2) The other type is the highly educated professional type who seems to think that food preparation in the home is just too passé and old fashioned for someone as fabulous as they are. These are your ‘try hard’ types dressed head to toe in designer gear who order green Oysters in the middle of summer and don’t notice the spawn (gross) because they’re too busy trying to look good in front of their equally vacuous friends (“oh yes I’m a terribly adventurous eater with my green oysters that I secretly don’t even like, please approve of me”). Their food ignorance is particularly frustrating as they actually think they know what they are talking about. I have heard of a particularly wealthy SA woman who has 2 kitchens in her home; a large, ‘hidden’ one where she hires an actual chef to prepare delicious meals for her guests and a ‘for show’ kitchen near the dining area where she makes it appear as though she made the food herself, I hope that this is an urban food myth but I fear it isn’t.
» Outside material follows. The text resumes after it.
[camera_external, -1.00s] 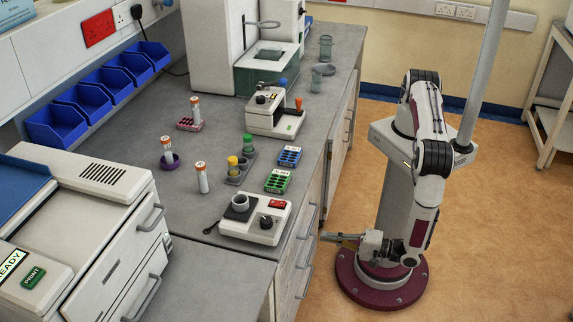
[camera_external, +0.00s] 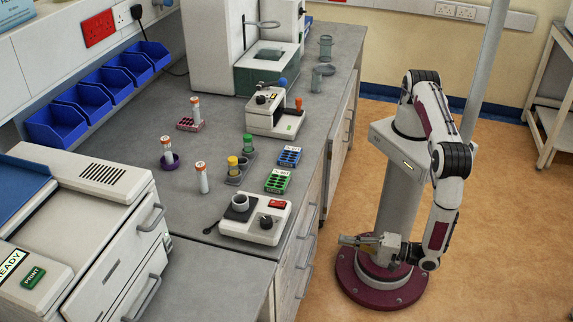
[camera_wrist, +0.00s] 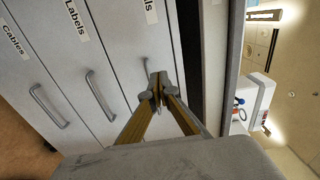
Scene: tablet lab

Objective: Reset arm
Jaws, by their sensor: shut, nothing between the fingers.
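My gripper (camera_external: 345,240) is low beside my base in the outside view, to the right of the bench and clear of it. It points left toward the bench's drawer fronts. In the wrist view my gripper (camera_wrist: 156,97) shows its two tan fingers meeting at the tips, shut with nothing between them. Behind the fingers stand drawer fronts (camera_wrist: 110,50) with metal handles and labels, one reading "Labels" and one "Cables".
The grey bench (camera_external: 150,130) carries several tubes, a blue rack (camera_external: 289,156), a green rack (camera_external: 277,181), a white device with a dial (camera_external: 255,220) and a lever machine (camera_external: 275,111). Orange floor (camera_external: 500,230) is open to the right of my arm.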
Knowing how to prepare food means that you know how to pick good quality ingredients that are in season (so you don’t end up with those disgusting Coles/Woolies apples that have been in cold storage for 5 years), and it doesn’t mean you have to pay more. Anyone who has been to the Torrens Island Market can attest to that. It also means you know which flavours work together (and which don’t), which means you don’t have to spend a fortune on expensive ingredients. Importantly, it also gives you a sense of control over what you are consuming; has anyone actually seen how much butter goes into puff pastry? You don’t want to be eating that everyday unless you have a death wish (not that I have anything against it, just not every day!).

I wonder what the world will look like in 10, 20, 30 years. Will we be a society made up of half grossly overweight people abusing their body with crap food and the other half glamorous, designer clothes wearing, Lexus 4WD driving schmik professionals with no basic life skills?